((

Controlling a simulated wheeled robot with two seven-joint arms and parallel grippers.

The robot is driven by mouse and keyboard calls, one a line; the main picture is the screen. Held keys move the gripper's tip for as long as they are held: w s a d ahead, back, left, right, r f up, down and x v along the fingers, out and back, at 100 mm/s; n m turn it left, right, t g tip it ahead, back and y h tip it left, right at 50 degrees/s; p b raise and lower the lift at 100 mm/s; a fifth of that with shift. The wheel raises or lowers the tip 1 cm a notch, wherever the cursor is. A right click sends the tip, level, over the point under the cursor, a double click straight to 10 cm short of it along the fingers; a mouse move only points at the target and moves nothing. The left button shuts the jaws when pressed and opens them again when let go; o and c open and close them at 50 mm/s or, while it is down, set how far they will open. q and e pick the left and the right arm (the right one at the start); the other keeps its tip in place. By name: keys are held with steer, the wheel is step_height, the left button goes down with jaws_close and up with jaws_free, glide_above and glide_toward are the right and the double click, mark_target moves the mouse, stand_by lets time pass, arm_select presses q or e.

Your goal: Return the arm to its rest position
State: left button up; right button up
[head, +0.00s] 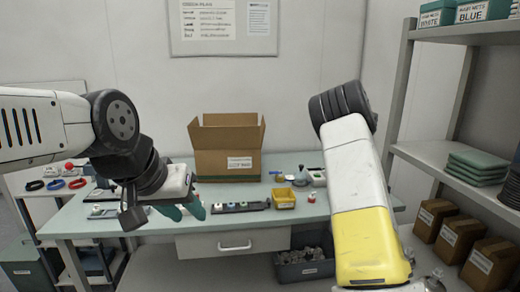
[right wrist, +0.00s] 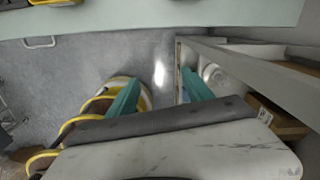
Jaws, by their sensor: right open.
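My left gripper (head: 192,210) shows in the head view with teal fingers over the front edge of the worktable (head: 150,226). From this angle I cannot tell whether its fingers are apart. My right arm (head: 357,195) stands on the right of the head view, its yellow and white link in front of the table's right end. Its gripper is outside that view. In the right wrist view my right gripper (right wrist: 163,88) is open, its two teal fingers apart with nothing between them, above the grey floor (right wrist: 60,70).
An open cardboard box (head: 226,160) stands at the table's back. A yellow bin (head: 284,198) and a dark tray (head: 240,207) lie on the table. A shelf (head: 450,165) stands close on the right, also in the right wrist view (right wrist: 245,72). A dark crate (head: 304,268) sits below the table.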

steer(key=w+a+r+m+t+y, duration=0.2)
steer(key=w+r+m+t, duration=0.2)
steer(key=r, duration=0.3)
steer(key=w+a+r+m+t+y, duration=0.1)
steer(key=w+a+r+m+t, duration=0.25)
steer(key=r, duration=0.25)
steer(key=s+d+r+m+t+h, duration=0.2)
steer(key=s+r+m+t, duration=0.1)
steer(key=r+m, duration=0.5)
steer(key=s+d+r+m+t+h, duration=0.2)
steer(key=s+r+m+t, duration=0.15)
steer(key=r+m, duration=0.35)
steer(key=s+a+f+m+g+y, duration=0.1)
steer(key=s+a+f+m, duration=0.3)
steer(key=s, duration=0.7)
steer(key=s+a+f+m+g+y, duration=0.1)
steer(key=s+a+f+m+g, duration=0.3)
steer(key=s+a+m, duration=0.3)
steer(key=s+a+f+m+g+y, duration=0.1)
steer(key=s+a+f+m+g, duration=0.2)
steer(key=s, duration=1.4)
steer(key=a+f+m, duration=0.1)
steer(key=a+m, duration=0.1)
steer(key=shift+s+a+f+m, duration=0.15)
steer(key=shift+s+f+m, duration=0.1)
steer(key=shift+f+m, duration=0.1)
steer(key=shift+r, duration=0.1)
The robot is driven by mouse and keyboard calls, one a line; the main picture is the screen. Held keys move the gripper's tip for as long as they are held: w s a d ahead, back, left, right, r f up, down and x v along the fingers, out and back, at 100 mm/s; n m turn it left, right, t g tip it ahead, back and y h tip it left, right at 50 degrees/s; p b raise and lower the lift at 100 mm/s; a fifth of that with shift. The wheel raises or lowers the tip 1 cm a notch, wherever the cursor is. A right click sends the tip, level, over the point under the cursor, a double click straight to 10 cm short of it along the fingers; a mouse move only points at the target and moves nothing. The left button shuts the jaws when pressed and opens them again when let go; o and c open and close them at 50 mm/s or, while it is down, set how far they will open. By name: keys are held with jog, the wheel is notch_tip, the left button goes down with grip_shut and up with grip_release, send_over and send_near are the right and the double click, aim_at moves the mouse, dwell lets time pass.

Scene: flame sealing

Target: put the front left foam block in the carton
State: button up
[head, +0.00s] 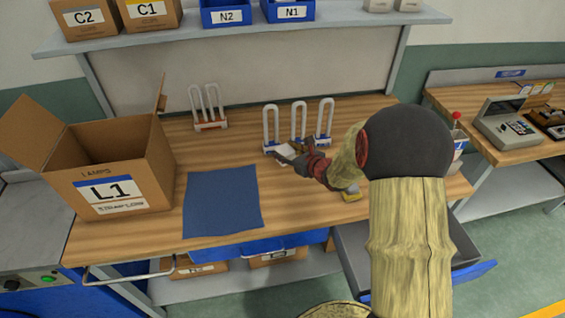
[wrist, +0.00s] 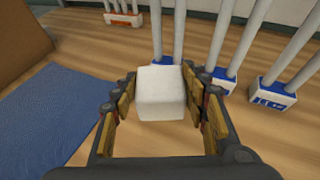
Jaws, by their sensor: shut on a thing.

))

> **EXERCISE DETAILS**
Your copy should repeat each entry above exactly but contain no pictures.

> **FULL SOLUTION**
Controlling a simulated wheeled robot with two seven-joint arms and parallel grippers.

The robot is driven by mouse and keyboard calls, one a line; the main picture is the screen. Held keys move the gripper's tip for as long as they are held: w s a d ahead, back, left, right, r f up, down and x v along the fingers, out and back, at 100 mm/s; n m turn it left, right, t g tip it ahead, back and y h tip it left, right at 50 degrees/s; p b raise and lower the lift at 100 mm/s; a fifth of that with shift. The wheel raises or lowers the tip 1 cm a notch, wherever the cursor is. A right click sends the tip, level, over the point under the cursor, a double click straight to 10 cm short of it along the fingers; a mouse move only points at the target and moves nothing. The left button shuts the jaws when pressed and opens them again when let go; o and c open and close them at 50 mm/s or, while it is down, set how far they will open. q and e pick the left and the right arm (the right one at the start); the other keeps its tip in place. By name: keys are held with steer, the wheel is step_height, the left button goes down with jaws_close and up with jaws_free, glide_above and glide_toward are the right and the double click, mark_target moves the mouse, stand_by lets time pass, arm_select presses q or e.

Your goal: Return the arm to its rest position
State: left button up; right button up
[head, +0.00s] 
[right wrist, +0.00s] 
Jaws, by their sensor: right open.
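My left gripper (head: 192,210) shows in the head view with teal fingers over the front edge of the worktable (head: 150,226). From this angle I cannot tell whether its fingers are apart. My right arm (head: 357,195) stands on the right of the head view, its yellow and white link in front of the table's right end. Its gripper is outside that view. In the right wrist view my right gripper (right wrist: 163,88) is open, its two teal fingers apart with nothing between them, above the grey floor (right wrist: 60,70).
An open cardboard box (head: 226,160) stands at the table's back. A yellow bin (head: 284,198) and a dark tray (head: 240,207) lie on the table. A shelf (head: 450,165) stands close on the right, also in the right wrist view (right wrist: 245,72). A dark crate (head: 304,268) sits below the table.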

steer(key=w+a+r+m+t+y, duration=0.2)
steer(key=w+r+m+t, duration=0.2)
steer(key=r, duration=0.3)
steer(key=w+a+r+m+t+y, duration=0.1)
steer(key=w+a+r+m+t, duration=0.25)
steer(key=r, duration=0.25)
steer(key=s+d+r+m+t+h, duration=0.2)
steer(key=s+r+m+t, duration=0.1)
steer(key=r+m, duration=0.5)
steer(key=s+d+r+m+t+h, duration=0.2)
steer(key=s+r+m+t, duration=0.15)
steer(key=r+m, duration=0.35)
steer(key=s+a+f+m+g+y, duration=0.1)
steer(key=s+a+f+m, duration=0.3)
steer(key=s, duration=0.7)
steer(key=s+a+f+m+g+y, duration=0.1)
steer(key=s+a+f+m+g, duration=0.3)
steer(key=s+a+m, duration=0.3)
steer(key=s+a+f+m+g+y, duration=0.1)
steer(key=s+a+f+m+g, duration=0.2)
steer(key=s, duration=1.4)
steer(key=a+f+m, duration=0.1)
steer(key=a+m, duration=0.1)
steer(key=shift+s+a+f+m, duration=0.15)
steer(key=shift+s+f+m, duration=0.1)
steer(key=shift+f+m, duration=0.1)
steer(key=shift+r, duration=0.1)
The robot is driven by mouse and keyboard calls, one a line; the main picture is the screen. Held keys move the gripper's tip for as long as they are held: w s a d ahead, back, left, right, r f up, down and x v along the fingers, out and back, at 100 mm/s; n m turn it left, right, t g tip it ahead, back and y h tip it left, right at 50 degrees/s; p b raise and lower the lift at 100 mm/s; a fifth of that with shift. The wheel raises or lowers the tip 1 cm a notch, wherever the cursor is. A right click sends the tip, level, over the point under the cursor, a double click straight to 10 cm short of it along the fingers; a mouse move only points at the target and moves nothing. The left button shuts the jaws when pressed and opens them again when let go; o and c open and close them at 50 mm/s or, while it is down, set how far they will open. By name: keys are held with jog, the wheel is notch_tip, the left button goes down with grip_shut and up with grip_release, send_over and send_near are the right and the double click, aim_at moves the mouse, dwell lets time pass.

Scene: flame sealing

Target: put the front left foam block in the carton
State: button up
[head, +0.00s] 
[wrist, +0.00s] 
Jaws, by their sensor: shut on a thing.

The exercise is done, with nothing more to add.